--- begin DATA FOR PROCESSING ---

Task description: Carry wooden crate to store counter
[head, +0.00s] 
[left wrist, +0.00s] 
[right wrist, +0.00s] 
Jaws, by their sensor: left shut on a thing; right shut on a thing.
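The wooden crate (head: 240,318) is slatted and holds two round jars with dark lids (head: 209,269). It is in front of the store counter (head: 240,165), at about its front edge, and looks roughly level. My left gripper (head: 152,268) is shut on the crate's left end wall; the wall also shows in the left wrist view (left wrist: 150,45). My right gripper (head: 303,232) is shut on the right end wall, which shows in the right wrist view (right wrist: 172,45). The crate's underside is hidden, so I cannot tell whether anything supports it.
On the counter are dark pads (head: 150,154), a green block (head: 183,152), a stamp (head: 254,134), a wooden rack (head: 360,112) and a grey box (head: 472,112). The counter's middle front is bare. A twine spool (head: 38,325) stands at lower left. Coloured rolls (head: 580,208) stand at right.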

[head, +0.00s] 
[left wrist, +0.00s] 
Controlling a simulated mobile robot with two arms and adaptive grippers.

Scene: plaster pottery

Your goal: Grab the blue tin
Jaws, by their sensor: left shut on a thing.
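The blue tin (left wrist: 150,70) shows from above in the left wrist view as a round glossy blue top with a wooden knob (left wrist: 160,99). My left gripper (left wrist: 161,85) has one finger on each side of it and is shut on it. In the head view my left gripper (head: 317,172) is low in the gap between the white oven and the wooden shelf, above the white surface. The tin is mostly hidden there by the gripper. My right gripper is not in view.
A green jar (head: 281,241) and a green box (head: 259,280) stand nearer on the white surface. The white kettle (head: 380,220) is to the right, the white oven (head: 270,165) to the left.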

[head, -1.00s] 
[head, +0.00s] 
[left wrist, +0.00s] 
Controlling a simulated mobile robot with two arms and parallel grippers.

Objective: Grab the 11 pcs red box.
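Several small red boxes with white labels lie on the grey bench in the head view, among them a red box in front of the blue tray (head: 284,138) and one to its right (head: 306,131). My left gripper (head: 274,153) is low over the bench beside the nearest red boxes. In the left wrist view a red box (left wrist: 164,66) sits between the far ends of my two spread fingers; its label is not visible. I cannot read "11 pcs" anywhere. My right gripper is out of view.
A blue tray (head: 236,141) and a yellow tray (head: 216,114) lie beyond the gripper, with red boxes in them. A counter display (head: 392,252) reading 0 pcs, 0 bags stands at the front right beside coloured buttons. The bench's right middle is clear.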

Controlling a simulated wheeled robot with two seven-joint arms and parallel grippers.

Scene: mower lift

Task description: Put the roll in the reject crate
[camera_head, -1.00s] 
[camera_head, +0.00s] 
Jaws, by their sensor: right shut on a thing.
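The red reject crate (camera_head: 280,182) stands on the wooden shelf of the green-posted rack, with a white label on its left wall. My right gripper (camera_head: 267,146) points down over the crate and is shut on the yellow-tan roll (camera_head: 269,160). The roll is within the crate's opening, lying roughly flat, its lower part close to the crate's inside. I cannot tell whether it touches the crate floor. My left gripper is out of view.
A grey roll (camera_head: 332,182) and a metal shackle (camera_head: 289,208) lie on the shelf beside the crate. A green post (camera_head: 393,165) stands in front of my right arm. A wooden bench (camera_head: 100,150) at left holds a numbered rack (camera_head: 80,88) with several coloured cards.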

--- end DATA FOR PROCESSING ---

OBJECTIVE: Pull out every line from the one with "[camera_head, +0.00s]" to the end of the listing, and output only those.

EXERCISE OUTPUT:
[camera_head, +0.00s] 
Jaws, by their sensor: right shut on a thing.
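The red reject crate (camera_head: 280,182) stands on the wooden shelf of the green-posted rack, with a white label on its left wall. My right gripper (camera_head: 267,146) points down over the crate and is shut on the yellow-tan roll (camera_head: 269,160). The roll is within the crate's opening, lying roughly flat, its lower part close to the crate's inside. I cannot tell whether it touches the crate floor. My left gripper is out of view.
A grey roll (camera_head: 332,182) and a metal shackle (camera_head: 289,208) lie on the shelf beside the crate. A green post (camera_head: 393,165) stands in front of my right arm. A wooden bench (camera_head: 100,150) at left holds a numbered rack (camera_head: 80,88) with several coloured cards.

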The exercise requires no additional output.